Rencontre avec Thomas FROEHLICHER,  doyen de la KEDGE business school, école de commerce et de management basée à Marseille, Bordeaux, Toulon, Paris mais aussi à Shanghai et Suzhou et créée en 2013 grâce à la fusion entre l’Ecole de Management de Bordeaux et EuroMed Management. Déjà dans le Top 30 des meilleures business schools européennes, ses ambitions sont mondiales, notamment grâce au digital. 

Même si les écoles de management de Marseille et de Bordeaux ont été créées à la fin du XIXe siècle, KEDGE est une école très jeune : la fusion ne date que de trois ans.

 

Comment existez-vous face à des poids lourds comme HEC ou l’ESSEC ?

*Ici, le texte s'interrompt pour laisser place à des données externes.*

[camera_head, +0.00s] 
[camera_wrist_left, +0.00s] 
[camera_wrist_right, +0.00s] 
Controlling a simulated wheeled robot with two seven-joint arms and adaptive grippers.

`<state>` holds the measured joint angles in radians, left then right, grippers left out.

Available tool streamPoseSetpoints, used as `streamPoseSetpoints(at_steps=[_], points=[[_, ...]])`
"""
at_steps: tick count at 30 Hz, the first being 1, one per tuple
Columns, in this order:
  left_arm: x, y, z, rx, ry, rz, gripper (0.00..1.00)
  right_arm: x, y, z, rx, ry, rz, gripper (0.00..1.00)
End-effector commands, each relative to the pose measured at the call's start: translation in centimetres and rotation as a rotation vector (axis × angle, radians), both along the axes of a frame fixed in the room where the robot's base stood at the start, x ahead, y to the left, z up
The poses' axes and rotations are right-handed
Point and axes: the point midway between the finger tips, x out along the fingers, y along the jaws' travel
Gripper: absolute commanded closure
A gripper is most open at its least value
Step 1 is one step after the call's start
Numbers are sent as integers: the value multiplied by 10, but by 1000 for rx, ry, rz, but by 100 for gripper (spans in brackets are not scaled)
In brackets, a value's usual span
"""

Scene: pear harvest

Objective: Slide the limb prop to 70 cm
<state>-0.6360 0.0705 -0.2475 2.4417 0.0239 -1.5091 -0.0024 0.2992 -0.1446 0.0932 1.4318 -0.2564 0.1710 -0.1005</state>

La France est un pays très conservateur, où le classement des grandes écoles est immuable. Par conséquent, notre stratégie, c’est de tirer notre légitimité de l’international.  En effet, nous avons creusé notre sillon à l’international, et c’est de l’international que vient la reconnaissance dont nous jouissons maintenant : 25% de nos étudiants sont étrangers, et une large partie vient de Chine ou de Corée. 

 

Vous avez donc des ambitions mondiales. Face aux universités américaines, dont le rayonnement est immense, comment faire le poids ?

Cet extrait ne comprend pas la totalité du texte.